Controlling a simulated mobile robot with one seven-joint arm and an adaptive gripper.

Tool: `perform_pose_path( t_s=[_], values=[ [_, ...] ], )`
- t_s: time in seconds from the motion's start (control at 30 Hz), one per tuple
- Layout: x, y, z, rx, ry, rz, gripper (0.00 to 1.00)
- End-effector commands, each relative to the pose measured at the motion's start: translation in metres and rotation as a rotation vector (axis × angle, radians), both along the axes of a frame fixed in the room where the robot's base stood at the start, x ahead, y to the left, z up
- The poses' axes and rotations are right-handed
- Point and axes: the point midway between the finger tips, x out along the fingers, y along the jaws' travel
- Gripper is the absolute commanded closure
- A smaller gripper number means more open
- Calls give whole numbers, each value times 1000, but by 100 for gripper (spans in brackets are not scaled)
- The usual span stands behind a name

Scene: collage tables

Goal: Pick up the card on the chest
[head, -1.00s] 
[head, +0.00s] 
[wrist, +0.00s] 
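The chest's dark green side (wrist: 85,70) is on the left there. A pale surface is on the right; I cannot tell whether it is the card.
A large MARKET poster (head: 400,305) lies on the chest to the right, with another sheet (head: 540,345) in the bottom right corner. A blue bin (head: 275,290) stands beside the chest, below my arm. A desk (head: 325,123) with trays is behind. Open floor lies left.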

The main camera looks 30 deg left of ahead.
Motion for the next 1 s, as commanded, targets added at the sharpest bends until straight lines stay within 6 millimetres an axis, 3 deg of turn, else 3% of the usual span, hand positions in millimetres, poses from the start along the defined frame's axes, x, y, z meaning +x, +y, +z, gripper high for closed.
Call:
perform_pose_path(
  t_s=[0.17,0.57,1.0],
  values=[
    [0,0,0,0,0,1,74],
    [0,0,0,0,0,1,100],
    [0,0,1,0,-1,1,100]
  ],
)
* * * * * * * * *
**Problem**.
Write out exactly the lines from the one with "- t_s: time" through the one with "- The poses'", including both, and no others.

**Expected output**.
- t_s: time in seconds from the motion's start (control at 30 Hz), one per tuple
- Layout: x, y, z, rx, ry, rz, gripper (0.00 to 1.00)
- End-effector commands, each relative to the pose measured at the motion's start: translation in metres and rotation as a rotation vector (axis × angle, radians), both along the axes of a frame fixed in the room where the robot's base stood at the start, x ahead, y to the left, z up
- The poses' axes and rotations are right-handed

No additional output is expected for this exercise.